→ The request
Reproduce the records. Keep every word exact and include no images.

→ Records from a collection

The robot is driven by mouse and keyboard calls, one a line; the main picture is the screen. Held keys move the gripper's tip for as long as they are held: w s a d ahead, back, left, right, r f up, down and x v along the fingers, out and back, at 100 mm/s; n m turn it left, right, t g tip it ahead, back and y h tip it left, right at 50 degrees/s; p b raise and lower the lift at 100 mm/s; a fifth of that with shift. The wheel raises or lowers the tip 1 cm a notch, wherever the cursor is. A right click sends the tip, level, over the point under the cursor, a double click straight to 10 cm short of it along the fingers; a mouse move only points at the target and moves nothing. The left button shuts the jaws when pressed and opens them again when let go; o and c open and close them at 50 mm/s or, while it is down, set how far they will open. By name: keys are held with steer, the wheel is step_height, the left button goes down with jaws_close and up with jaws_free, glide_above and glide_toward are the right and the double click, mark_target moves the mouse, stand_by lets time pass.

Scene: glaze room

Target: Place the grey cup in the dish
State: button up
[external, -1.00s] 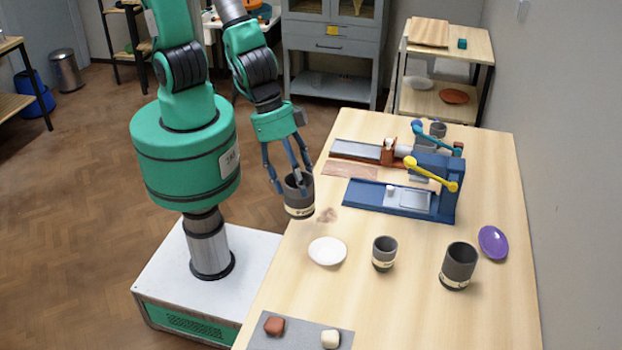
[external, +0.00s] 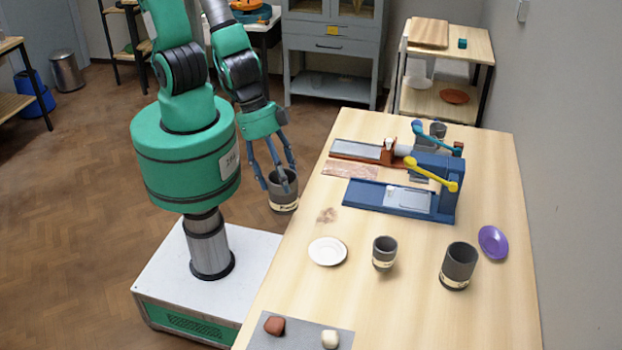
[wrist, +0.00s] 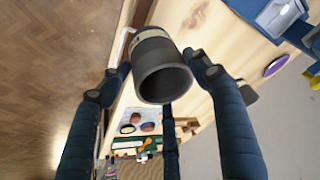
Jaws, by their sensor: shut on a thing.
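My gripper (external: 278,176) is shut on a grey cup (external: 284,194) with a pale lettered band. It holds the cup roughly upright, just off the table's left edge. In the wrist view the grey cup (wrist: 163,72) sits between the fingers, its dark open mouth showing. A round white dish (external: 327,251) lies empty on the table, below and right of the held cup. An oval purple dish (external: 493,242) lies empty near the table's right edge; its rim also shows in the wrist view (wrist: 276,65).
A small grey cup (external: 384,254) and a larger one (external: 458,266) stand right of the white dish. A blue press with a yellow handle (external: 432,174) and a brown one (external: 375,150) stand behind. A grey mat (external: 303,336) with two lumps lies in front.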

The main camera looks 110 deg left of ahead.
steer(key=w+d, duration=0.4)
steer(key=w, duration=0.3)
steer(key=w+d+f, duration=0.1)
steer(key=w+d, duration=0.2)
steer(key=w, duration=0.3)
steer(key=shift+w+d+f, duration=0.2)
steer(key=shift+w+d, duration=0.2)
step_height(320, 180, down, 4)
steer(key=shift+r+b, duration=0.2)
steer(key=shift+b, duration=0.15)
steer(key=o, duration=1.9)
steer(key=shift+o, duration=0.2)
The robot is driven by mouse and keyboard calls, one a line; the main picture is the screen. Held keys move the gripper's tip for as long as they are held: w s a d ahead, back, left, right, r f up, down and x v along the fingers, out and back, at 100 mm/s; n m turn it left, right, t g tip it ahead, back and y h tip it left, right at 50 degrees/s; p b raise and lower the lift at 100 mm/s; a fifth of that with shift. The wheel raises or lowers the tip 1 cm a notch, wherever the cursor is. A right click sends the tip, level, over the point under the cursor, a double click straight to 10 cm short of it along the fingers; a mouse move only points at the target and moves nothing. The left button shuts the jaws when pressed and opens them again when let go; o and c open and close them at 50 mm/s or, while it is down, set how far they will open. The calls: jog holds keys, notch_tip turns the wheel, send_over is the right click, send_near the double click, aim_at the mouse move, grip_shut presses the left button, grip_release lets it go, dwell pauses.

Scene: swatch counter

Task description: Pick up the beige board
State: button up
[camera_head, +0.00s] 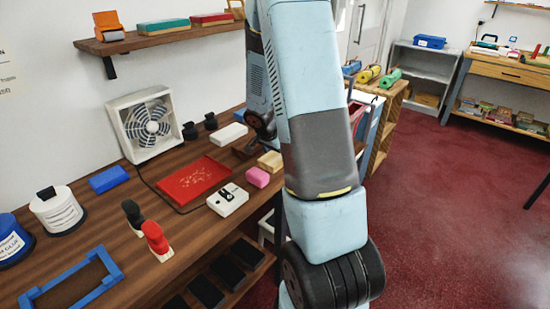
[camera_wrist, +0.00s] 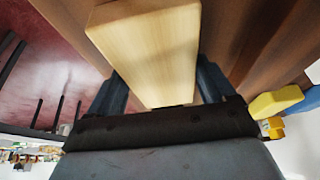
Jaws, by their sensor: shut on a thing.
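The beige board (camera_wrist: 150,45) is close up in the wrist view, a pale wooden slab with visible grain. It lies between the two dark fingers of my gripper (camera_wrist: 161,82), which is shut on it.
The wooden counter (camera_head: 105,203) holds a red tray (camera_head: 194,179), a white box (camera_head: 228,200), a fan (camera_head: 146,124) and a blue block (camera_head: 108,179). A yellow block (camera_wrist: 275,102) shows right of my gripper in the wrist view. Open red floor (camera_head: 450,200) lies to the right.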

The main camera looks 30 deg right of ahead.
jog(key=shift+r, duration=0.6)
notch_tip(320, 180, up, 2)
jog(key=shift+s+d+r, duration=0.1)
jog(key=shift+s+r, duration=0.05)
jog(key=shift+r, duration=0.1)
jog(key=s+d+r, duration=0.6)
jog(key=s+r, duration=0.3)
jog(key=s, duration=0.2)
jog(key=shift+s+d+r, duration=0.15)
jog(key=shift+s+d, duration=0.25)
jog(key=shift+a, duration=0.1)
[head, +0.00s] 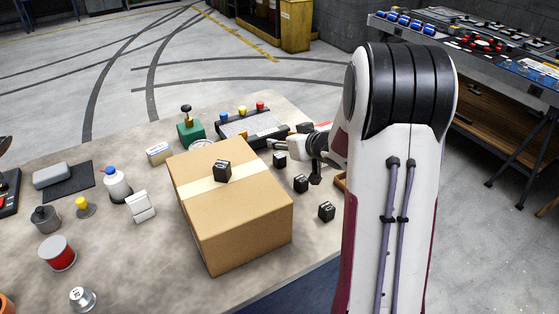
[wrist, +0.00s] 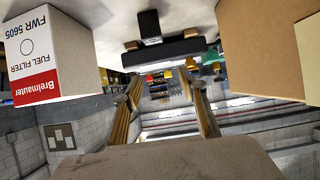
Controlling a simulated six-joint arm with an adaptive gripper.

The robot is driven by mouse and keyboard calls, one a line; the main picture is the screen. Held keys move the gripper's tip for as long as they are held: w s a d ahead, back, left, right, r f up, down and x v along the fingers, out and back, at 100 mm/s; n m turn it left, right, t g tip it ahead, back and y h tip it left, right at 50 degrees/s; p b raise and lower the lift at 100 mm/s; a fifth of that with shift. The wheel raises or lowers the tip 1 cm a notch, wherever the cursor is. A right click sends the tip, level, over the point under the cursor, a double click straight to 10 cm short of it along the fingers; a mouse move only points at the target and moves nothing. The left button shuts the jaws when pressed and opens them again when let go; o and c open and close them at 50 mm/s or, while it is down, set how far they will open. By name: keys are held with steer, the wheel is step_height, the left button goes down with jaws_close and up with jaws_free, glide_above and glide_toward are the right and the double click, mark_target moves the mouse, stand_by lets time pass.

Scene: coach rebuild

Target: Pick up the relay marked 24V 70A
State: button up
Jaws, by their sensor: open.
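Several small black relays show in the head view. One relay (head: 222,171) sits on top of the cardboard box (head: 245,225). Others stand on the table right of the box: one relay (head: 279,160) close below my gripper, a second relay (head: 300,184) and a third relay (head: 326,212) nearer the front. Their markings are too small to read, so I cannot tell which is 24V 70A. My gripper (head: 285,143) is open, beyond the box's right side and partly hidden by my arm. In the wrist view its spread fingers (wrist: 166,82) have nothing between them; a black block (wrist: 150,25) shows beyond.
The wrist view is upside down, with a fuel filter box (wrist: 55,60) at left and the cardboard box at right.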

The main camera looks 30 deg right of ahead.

→ Solution
The robot is driven by mouse and keyboard calls, one a line; the main picture is the screen. Held keys move the gripper's tip for as long as they are held: w s a d ahead, back, left, right, r f up, down and x v along the fingers, out and back, at 100 mm/s; n m turn it left, right, t g tip it ahead, back and y h tip it left, right at 50 degrees/s; p b raise and lower the lift at 100 mm/s; a fifth of that with shift. The wheel raises or lowers the tip 1 cm a notch, wherever the cursor is. A right click sends the tip, level, over the point under the cursor, a double click straight to 10 cm short of it along the fingers; a mouse move only points at the target and moves nothing. The left button shuts the jaws when pressed and opens them again when let go; o and c open and close them at 50 mm/s or, while it is down, set how far they will open. By name: keys are held with steer, the wheel is step_height, the left button goes down with jaws_close and up with jaws_free, glide_above and glide_toward are the right and the double click, mark_target moves the mouse, stand_by lets time pass.

Scene: glaze room

Target: Place the grey cup in the dish
State: button up
[external, -1.00s] 
[external, +0.00s] 
[wrist, +0.00s] 
Jaws, by their sensor: shut on a thing.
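My gripper (external: 278,176) is shut on a grey cup (external: 284,194) with a pale lettered band. It holds the cup roughly upright, just off the table's left edge. In the wrist view the grey cup (wrist: 163,72) sits between the fingers, its dark open mouth showing. A round white dish (external: 327,251) lies empty on the table, below and right of the held cup. An oval purple dish (external: 493,242) lies empty near the table's right edge; its rim also shows in the wrist view (wrist: 276,65).
A small grey cup (external: 384,254) and a larger one (external: 458,266) stand right of the white dish. A blue press with a yellow handle (external: 432,174) and a brown one (external: 375,150) stand behind. A grey mat (external: 303,336) with two lumps lies in front.

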The main camera looks 110 deg left of ahead.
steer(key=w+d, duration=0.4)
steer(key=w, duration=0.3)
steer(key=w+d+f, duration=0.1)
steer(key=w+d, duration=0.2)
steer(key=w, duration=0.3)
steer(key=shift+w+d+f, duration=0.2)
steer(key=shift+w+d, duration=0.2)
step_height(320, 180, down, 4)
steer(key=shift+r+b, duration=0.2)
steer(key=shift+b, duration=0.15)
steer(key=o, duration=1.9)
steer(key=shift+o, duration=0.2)
The robot is driven by mouse and keyboard calls, one a line; the main picture is the screen. Held keys move the gripper's tip for as long as they are held: w s a d ahead, back, left, right, r f up, down and x v along the fingers, out and back, at 100 mm/s; n m turn it left, right, t g tip it ahead, back and y h tip it left, right at 50 degrees/s; p b raise and lower the lift at 100 mm/s; a fifth of that with shift. The wheel raises or lowers the tip 1 cm a notch, wherever the cursor is. A right click sends the tip, level, over the point under the cursor, a double click straight to 10 cm short of it along the fingers; a mouse move only points at the target and moves nothing. The left button shuts the jaws when pressed and opens them again when let go; o and c open and close them at 50 mm/s or, while it is down, set how far they will open. The calls: jog holds keys, notch_tip turns the wheel, send_over is the right click, send_near the double click, aim_at the mouse move, grip_shut presses the left button, grip_release lets it go, dwell pauses.

Scene: swatch counter

Task description: Pick up the beige board
State: button up
[camera_head, +0.00s] 
[camera_wrist, +0.00s] 
Jaws, by their sensor: shut on a thing.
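The beige board (camera_wrist: 150,45) is close up in the wrist view, a pale wooden slab with visible grain. It lies between the two dark fingers of my gripper (camera_wrist: 161,82), which is shut on it.
The wooden counter (camera_head: 105,203) holds a red tray (camera_head: 194,179), a white box (camera_head: 228,200), a fan (camera_head: 146,124) and a blue block (camera_head: 108,179). A yellow block (camera_wrist: 275,102) shows right of my gripper in the wrist view. Open red floor (camera_head: 450,200) lies to the right.

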The main camera looks 30 deg right of ahead.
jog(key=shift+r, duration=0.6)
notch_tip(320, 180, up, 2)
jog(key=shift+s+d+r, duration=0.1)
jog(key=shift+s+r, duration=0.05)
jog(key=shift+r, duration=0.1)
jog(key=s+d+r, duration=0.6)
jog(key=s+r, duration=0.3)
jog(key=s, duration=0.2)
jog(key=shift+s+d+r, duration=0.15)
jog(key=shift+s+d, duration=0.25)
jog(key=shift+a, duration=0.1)
[head, +0.00s] 
[wrist, +0.00s] 
Controlling a simulated six-joint arm with an adaptive gripper.

The robot is driven by mouse and keyboard calls, one a line; the main picture is the screen. Held keys move the gripper's tip for as long as they are held: w s a d ahead, back, left, right, r f up, down and x v along the fingers, out and back, at 100 mm/s; n m turn it left, right, t g tip it ahead, back and y h tip it left, right at 50 degrees/s; p b raise and lower the lift at 100 mm/s; a fifth of that with shift. The wheel raises or lowers the tip 1 cm a notch, wherever the cursor is. A right click sends the tip, level, over the point under the cursor, a double click straight to 10 cm short of it along the fingers; a mouse move only points at the target and moves nothing. The left button shuts the jaws when pressed and opens them again when let go; o and c open and close them at 50 mm/s or, while it is down, set how far they will open. By name: keys are held with steer, the wheel is step_height, the left button goes down with jaws_close and up with jaws_free, glide_above and glide_toward are the right and the double click, mark_target moves the mouse, stand_by lets time pass.

Scene: coach rebuild

Target: Pick up the relay marked 24V 70A
State: button up
Jaws, by their sensor: open.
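Several small black relays show in the head view. One relay (head: 222,171) sits on top of the cardboard box (head: 245,225). Others stand on the table right of the box: one relay (head: 279,160) close below my gripper, a second relay (head: 300,184) and a third relay (head: 326,212) nearer the front. Their markings are too small to read, so I cannot tell which is 24V 70A. My gripper (head: 285,143) is open, beyond the box's right side and partly hidden by my arm. In the wrist view its spread fingers (wrist: 166,82) have nothing between them; a black block (wrist: 150,25) shows beyond.
The wrist view is upside down, with a fuel filter box (wrist: 55,60) at left and the cardboard box at right.

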The main camera looks 30 deg right of ahead.

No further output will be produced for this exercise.